Through the Earle C. Clements Innovation in Education Award, the National Archives and UK Libraries Wendell H. Ford Public Policy Research Center recognize teachers with a marked impact on student success, who display great creativity and innovation in the classroom and show an unflagging enthusiasm and commitment to increasing student awareness of the importance of public service.
View all of our past Clements Award recipients, and learn more about our most recent winners below.
Dion Copeland graduated from the University of Louisville with a Bachelor’s degree in Middle Secondary Education and is currently pursuing a Master’s in Education from Midway University. Copeland began his teaching career in 2021 as an 8th grade US History teacher in Lexington. He is a recipient of the Fayette County Educators Association Teaching Excellence Award and the Kentucky Education Association Diversity Lesson Plan Award. He is a member of the National Education Association's Cohort of Leaders for Just Schools.
“Receiving the Clements Innovation in Education award as an early career educator is truly exceptional. I hope to motivate more men of color to enter careers in education. We bring unique perspectives and innovative approaches to teaching and learning that are truly transformative for students of all backgrounds.”

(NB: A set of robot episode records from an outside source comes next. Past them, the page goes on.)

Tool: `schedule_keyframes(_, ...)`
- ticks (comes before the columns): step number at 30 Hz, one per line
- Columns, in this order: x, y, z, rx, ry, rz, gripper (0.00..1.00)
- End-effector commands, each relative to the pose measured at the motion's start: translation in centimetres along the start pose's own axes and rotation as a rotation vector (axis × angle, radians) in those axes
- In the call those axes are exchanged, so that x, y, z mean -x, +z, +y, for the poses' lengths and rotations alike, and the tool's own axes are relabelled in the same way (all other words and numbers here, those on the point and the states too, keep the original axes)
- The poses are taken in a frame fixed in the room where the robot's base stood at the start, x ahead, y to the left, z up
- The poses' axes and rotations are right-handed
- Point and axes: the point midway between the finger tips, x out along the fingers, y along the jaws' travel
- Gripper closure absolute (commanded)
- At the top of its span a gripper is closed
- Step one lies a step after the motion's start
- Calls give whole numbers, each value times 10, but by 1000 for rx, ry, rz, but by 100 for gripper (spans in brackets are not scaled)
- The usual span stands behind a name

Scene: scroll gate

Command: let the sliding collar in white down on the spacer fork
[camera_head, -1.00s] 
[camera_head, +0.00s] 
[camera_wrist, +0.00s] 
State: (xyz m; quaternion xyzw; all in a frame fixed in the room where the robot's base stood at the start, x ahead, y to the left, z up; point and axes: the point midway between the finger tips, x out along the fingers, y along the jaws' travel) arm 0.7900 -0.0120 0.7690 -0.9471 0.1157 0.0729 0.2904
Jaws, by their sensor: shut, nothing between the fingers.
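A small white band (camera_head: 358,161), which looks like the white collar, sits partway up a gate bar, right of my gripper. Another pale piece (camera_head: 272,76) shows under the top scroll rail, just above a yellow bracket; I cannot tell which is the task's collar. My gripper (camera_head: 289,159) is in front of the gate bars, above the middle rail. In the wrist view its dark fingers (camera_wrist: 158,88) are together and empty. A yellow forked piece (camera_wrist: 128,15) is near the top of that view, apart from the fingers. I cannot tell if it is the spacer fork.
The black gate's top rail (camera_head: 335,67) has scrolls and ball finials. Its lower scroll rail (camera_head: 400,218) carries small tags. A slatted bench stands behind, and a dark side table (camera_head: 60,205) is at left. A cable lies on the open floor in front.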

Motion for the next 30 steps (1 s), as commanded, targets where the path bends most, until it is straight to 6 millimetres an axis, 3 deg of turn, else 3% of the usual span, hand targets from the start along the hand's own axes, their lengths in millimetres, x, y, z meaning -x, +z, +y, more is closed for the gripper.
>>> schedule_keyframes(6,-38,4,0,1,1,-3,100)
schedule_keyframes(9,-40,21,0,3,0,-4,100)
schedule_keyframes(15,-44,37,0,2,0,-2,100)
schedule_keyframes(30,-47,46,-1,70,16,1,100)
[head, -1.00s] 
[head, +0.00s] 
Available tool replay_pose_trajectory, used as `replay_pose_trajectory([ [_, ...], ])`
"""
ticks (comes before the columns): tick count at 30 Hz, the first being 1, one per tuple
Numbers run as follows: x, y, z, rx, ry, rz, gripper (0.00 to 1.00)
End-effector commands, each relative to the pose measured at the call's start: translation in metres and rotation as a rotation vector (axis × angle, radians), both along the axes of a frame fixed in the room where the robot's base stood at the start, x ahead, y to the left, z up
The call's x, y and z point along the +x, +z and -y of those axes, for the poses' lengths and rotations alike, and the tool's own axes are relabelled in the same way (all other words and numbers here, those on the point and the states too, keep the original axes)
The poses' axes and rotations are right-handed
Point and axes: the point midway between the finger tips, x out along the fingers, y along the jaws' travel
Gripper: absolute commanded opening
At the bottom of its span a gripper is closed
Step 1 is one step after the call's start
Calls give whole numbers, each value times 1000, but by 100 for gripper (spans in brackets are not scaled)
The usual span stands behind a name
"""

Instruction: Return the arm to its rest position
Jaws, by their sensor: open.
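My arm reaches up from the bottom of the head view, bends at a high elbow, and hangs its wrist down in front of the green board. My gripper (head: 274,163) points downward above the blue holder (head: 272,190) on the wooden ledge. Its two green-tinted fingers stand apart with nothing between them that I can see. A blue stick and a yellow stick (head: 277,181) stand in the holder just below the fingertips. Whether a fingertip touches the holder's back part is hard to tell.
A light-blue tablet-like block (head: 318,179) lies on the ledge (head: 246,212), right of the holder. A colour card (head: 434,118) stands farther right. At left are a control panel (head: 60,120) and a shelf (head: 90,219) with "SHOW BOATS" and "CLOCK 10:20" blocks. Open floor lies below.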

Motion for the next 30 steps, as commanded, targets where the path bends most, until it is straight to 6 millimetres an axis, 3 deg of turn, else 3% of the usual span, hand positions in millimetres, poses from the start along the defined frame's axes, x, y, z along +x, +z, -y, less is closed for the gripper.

Cody J. Foster graduated from the University of Kentucky with a Ph.D. in History and began teaching at Sayre School in 2021. He teaches AP US Government and Politics, World History, and other civics and history electives to 9th-12th grade students. He is the director of the school’s KYMCA program where he coaches students on state, national, and international governmental processes and brings them to the Kentucky United Nations Assembly and Kentucky Youth Assembly each year.
“In an age where educators must nervously approach contentious issues, the students, parents, and administrators at Sayre School hold firm that a true study of the past is not only necessary to understanding our present moment, but essential for preparing young minds for what the future can hold. This award demonstrates my commitment to these principles and I am grateful for the recognition."
Rachel Carrier Hubbard holds Bachelor’s degrees in Broadcasting and Secondary Education from Western Kentucky University and completed her Master’s in Educational Administration degree from Murray State in 2020. Over her seven year career she has taught US History, World History, Geography, and AP Psychology and Reading. She taught most recently at Union County Middle School in her hometown of Morganfield.
“Receiving this award is truly humbling, and it serves as a testament to the hard work, dedication, and passion that I have poured into being a social studies educator. I am grateful to the members of the award committee for recognizing my contributions and considering me worthy of this award.”
Brandon Riddle holds a Master of Arts in Teaching degree from the University of Louisville. He has taught in Jefferson County high schools since 2009 and at Seneca High School since 2016. He is a National Board-Certified teacher and in 2020 was named the Kentucky Council for the Social Studies Outstanding Social Studies Teacher of the Year. Riddle serves on Seneca’s Racial Equity Committee and will begin his fifth year as the sponsor for Seneca’s Black Student Union.
“Given the current status of our democracy, our work is certainly more important than ever. Educators need to be committed to providing students with the civic dispositions and knowledge they'll need to continue the never-ending work of protecting and improving our democracy. Being recognized as someone who is engaged in these efforts is something I am extremely proud of.”